Que un hombre o una mujer quiera cambiar de sexo, cual prenda de vestir o equipo de fútbol, es su problema. Sí, has leído bien, es su problema; a mí, por ejemplo, me gustaría medir veinte centímetros más y no padecer miopía, pero tengo que conformarme con lo que la genética me ha dado. No obstante, si ese señor o señora es mayor de edad y con su dinero (¡nunca con el de todos los contribuyentes!) desea quitarse o ponerse lo que sea, allá él o ella. Lo que no puede normalizarse, por más leyes y censuras políticamente correctas que pretendan imponer, es que uno puede ser lo que le viene en gana o siente. Un hombre que se sienta mujer no es una mujer, igual que una mujer que se sienta un hombre no es un hombre, porque eso sería como decir que la suma de dos y dos es cinco.
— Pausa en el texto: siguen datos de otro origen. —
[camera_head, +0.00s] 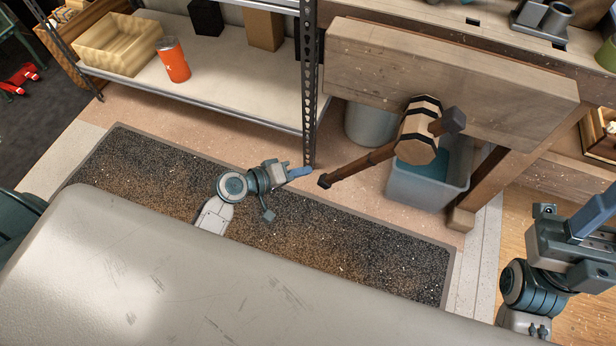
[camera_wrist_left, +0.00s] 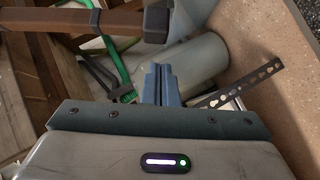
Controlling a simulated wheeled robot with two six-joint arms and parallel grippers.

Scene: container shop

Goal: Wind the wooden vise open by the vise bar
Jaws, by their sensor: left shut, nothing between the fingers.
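The wooden vise (camera_head: 450,85) is a thick pale board on the side of the bench. Its round wooden hub (camera_head: 417,140) sticks out towards me. The dark brown vise bar (camera_head: 362,165) runs through the hub at a slant, with dark caps on both ends. My left gripper (camera_head: 302,172) is shut and empty, just left of the bar's lower-left end, apparently apart from it. In the left wrist view, the bar (camera_wrist_left: 80,20) crosses the top left, its capped end beyond my blue fingertips (camera_wrist_left: 160,72). My right gripper (camera_head: 597,212) is at the right edge, partly cut off, away from the vise.
A perforated metal shelf post (camera_head: 309,90) stands close behind my left gripper. The shelf (camera_head: 225,85) holds an orange can (camera_head: 172,60) and boxes. A blue-grey bin (camera_head: 425,190) and a grey bucket (camera_head: 368,125) stand below the vise. A dark mat (camera_head: 330,235) covers the floor.
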“Se llama disforia de género”, han insistido en una conocida serie televisiva que se ha posicionado en la vanguardia de esta ofensiva transexual; y, como no dudo que sea eso, sugiero que esas personas sean respetadas en su dignidad pero tratadas por profesionales de la psicología antes que impuesta su situación al resto en pos de una normalización imposible.

Ahora bien, a los personajes (o personajas, que uno ya no sabe lo que son) que se burlan de la religión católica, por falta de testículos o de ovarios para mofarse del islam o del judaísmo, les recomiendo una temporadita aislados del resto de la humanidad y bajo la supervisión de un psiquiatra. Porque, por mucho que alguien disfrute disfrazándose de mamarracho o mamarracha (en su problema, insisto), hay líneas rojas que no deben consentirse. O que al menos una comunidad sana no permitiría, descripción que no puede atribuirse a este régimen político que nos desgobierna desde 1978.